As a final example, the Massachusetts made a trip from Pensacola, Lat. 30° N., to Hampton Roads, Lat. 37° N., in April, 1903. After arrival at the latter place the magnet tray was set at a height of 15 teeth of the ratchet below its highest position, and the quadrantal correctors were set at 11 3/4 inches from the center. These positions are in accordance with the curves of Figs. 2 and 3. On April 28, three days after arrival, the ship was swung on eight points in latitude 36° 52' N., with the following results:
N. (+) 0.1 0 Ely.
NE. (—) 04° Wly.
E. (—) 0.7° Wly.
SE. (—) 0.30 Wly.
S. (—) 0.2° Wly.
SW. (—) 0.1° Wly.
W. (+) 1.1° Ely.
NW. (+) 0.7° Ely.
The mean quadrantal was (— 0.4° + 0.3° — 0.1° — 0.7°)/4 = 0.22°, which could have been corrected, had it been desired, by moving the spheres out something less than one-tenth of an inch. In practice it has been found convenient not to change the spheres less than an eighth at a time.
The mean on north and south did not require correction. On east and west the mean was (--0.7° - 1.1°)/2 = --0.9°. This could have been corrected by raising the tray one-half a tooth of the ratchet. In other words, the adjustment was as close as the appliances would permit. However, a small shim piece has been provided, which may be secured to the toe of the pawl, making the equivalent of one-half a tooth of the ratchet.
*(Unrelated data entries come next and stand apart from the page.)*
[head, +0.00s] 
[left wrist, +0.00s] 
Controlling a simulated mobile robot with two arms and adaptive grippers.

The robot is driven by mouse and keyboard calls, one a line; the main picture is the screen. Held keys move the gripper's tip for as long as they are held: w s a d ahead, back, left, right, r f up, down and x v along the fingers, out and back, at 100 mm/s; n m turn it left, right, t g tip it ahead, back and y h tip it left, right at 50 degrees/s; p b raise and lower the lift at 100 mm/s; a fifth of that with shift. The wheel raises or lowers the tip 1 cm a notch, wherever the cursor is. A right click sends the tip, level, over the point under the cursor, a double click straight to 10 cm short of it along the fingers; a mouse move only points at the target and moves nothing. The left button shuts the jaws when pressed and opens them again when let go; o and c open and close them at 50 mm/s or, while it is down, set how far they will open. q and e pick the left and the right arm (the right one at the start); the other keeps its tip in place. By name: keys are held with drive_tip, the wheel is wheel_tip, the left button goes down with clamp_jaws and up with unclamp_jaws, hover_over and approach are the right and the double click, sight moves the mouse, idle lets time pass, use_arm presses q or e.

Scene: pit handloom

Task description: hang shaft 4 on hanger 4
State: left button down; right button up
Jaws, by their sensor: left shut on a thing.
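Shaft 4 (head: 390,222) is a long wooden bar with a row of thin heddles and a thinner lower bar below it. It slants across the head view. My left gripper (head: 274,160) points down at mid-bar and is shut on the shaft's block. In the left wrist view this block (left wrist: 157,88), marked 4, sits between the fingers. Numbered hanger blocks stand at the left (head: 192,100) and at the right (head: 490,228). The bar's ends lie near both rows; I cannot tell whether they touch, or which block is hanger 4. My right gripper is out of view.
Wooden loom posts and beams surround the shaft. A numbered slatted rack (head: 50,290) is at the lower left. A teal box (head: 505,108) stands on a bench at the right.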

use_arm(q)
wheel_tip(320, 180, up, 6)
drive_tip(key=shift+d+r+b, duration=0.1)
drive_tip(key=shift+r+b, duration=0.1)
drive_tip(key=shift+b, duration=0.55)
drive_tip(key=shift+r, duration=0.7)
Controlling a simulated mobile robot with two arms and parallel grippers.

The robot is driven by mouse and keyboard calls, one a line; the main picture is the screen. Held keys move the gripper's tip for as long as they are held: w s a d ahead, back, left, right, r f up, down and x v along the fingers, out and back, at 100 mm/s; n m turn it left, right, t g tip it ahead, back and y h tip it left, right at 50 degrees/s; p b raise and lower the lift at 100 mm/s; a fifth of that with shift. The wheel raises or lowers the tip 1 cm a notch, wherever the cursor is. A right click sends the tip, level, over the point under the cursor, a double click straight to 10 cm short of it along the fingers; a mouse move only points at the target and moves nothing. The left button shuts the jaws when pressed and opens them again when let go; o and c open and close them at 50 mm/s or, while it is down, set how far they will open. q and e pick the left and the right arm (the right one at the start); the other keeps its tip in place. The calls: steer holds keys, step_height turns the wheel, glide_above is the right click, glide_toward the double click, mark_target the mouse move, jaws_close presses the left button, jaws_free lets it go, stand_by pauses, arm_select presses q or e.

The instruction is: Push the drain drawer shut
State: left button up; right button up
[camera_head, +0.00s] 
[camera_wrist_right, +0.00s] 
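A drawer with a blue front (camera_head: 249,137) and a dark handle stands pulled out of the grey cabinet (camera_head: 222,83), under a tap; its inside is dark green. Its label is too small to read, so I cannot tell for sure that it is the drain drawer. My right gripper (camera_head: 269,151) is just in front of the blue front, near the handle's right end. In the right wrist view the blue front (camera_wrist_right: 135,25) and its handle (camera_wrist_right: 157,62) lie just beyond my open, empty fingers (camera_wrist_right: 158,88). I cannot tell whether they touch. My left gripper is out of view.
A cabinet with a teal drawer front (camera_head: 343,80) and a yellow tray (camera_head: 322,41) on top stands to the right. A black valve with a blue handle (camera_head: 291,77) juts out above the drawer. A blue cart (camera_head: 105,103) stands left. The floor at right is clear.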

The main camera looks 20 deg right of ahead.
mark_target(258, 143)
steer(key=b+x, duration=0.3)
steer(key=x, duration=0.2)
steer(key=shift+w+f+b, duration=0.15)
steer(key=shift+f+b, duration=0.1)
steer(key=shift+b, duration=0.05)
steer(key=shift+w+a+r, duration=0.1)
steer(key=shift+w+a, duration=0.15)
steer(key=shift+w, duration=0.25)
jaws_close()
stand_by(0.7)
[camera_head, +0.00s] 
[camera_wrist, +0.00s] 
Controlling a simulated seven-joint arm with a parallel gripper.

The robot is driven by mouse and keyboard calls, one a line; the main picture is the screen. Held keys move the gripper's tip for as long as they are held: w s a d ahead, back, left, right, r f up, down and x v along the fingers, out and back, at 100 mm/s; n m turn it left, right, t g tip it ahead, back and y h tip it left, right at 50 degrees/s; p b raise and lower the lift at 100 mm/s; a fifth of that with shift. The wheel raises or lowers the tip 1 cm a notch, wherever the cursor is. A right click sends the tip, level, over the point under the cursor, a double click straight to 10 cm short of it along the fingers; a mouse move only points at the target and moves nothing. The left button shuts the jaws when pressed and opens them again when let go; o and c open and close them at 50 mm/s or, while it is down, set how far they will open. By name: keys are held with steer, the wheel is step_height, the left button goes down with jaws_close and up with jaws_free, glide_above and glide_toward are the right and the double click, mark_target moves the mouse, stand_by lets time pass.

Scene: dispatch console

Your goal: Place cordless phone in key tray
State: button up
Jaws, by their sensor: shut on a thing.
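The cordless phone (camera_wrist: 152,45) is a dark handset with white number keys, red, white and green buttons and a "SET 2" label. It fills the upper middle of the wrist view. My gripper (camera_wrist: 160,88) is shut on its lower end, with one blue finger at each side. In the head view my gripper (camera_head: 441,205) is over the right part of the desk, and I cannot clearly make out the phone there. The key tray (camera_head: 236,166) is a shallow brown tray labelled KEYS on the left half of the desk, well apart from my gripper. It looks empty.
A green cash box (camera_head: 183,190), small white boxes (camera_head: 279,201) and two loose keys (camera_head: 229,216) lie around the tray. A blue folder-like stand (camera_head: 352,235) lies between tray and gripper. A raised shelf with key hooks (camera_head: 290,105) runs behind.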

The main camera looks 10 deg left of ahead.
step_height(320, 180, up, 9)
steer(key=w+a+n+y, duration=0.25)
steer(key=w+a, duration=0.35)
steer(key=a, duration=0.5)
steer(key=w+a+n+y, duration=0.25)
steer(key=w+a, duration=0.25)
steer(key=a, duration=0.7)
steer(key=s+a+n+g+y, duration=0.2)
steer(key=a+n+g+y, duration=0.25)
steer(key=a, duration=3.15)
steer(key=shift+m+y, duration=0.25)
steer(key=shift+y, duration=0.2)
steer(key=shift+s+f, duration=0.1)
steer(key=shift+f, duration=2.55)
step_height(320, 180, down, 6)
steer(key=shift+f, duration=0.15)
By this means the tray was raised from 15 teeth to 14 ½ teeth, leaving the compass correct on every point within a deviation of less than one degree.
These curves are now habitually used aboard the Massachusetts with almost uniform results. Azimuths are always taken daily on whatever course steered, but principally as a check only. When the ship is long enough in one place, or time affords, a swing is made on eight points for residuals; and, by means of the table of constants, such small changes are made as may be shown to be necessary.